Podem ser: internos – a maioria dos deslocamentos (dentro do mesmo país) ou externos (para fora do país);
Individuais ou massivos (deslocamento de grupos decorrente de uma mesma causa/razão);
Voluntários ou forçados (por expulsão ou por impossibilidade de permanecer no local em razão de riscos à vida e à liberdade)
VIII – Deslocamentos – ao longo da História são identificados incontáveis movimentos migratórios:
– na colonização: deslocamentos para povoar as colônias; atender uma necessidade – como mão de obra: tráfico de escravos; abolida a escravidão, a imigração para substituir a força do trabalho escravo: os italianos, alemães, japoneses e de outras nacionalidades (também a busca de melhores condições);
– ondas migratórias no tempo de um mesmo país para outro: no regime de Salazar em Portugal vieram professores por razões de divergência política; jovens para fugir do serviço militar na guerra da África; Revolução dos Cravos; crises econômicas de um lado e de outro;
– alguns outros movimentos de grandes deslocamentos: quando da independência da Índia e do Paquistão, houve um deslocamento de cerca de 20 milhões de pessoas entre os dois países – Indus que viviam no Paquistão e muçulmanos que viviam na Índia! Região do Tibet, quando invadido pela China!

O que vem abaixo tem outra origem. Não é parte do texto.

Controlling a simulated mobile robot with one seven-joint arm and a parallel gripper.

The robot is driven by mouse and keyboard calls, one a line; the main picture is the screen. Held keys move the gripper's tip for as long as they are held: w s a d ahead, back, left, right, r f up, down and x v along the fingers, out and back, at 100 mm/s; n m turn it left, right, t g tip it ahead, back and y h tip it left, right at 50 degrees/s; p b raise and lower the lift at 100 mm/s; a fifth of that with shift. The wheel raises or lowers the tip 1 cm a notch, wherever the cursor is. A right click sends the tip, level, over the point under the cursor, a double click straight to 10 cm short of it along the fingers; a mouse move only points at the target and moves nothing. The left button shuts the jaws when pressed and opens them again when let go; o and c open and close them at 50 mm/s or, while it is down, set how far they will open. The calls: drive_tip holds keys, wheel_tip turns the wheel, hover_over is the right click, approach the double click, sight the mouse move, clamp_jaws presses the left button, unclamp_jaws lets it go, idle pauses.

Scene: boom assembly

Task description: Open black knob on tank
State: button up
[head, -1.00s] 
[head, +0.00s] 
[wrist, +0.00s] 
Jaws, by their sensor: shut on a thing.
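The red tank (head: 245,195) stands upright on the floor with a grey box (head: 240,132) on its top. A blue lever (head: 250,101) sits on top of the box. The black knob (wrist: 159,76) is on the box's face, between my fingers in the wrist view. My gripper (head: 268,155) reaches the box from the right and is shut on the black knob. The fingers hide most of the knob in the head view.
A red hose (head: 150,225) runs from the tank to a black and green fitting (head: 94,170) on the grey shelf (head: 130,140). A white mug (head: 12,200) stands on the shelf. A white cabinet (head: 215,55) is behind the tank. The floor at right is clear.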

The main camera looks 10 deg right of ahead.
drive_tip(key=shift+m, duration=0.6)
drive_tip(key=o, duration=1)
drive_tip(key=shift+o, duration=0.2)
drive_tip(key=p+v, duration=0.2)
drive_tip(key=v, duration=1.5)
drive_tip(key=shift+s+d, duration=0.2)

– ondas migratórias internas (inter regional): nordestinos para sudeste; durante a construção de Brasília – os candangos; exploração de minas – Carajás; fixação de novas fronteira agrícolas, etc.
IX – Temas que eram do âmbito interno dos Estados, no século XX (talvez em decorrência das catástrofes humanas ocorridas durante as duas Guerras Mundiais) passaram a receber uma regulamentação internacional: os Direitos Humanos – O Direito Internacional dos Direitos Humanos. Numa correlação, o Direito de Asilo.
Exemplifiquemos:
Pós-revolução Russa (1917): 1,5 milhão pessoas deslocadas (partidários do czarismo ou contrários ao comunismo).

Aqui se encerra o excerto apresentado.